One way to design such a mapping is to define a function (called a quantizer) $g(x)$ (which gives the approximated value) and then minimize some average of a loss function $L(x,g(x))$ (i.e. minimize $E[L(X,g(X))]$). Usually these loss functions are of the form $L(x-g(x))$. A common paradigm is to minimize $E[(X-g(x))^2]$ (square loss/mean square error). Choosing different different loss functions will give you different choices of quantizers (and different loss functions are good for different applications).
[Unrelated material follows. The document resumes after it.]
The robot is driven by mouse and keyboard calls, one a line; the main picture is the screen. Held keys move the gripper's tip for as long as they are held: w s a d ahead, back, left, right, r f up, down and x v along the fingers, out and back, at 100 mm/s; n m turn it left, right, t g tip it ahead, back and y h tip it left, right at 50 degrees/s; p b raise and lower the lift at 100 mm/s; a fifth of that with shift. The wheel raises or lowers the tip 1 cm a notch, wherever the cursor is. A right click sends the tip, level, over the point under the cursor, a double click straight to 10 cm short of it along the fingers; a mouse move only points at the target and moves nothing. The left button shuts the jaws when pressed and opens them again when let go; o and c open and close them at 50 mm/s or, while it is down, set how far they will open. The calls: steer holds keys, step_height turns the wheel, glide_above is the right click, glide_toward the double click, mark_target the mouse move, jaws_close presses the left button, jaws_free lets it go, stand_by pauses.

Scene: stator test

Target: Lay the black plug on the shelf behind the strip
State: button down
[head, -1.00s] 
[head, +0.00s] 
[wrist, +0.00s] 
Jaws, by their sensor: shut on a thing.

If we consider our quantizer to map intervals to the same value, we would have $[0,a) \to u_1$, $[a,b) \to u_2$ and $[b,1] \to u_3$. Then, if we wanted to use the minimum mean square error, we could write down that integral as $\int_0^a (x-u_1)^2 dx + \int_a^b (x-u_2)^2 dx + \int_b^1 (x-u_3)^2 dx$ and minimize it subject to $u_1 \in [0,a)$, $u_2 \in [a,b)$, $u_3 \in [b,1]$. We can set $a,b$ as design parameters or optimize over them. It turns out that the optimal quantizer will be the centroid of the region, i.e. $u_1 = E[X | X \in [0,a)], u_2 = E[X| X \in [a,b)],u_3=E[X|X\in [b,1]]$ in this case.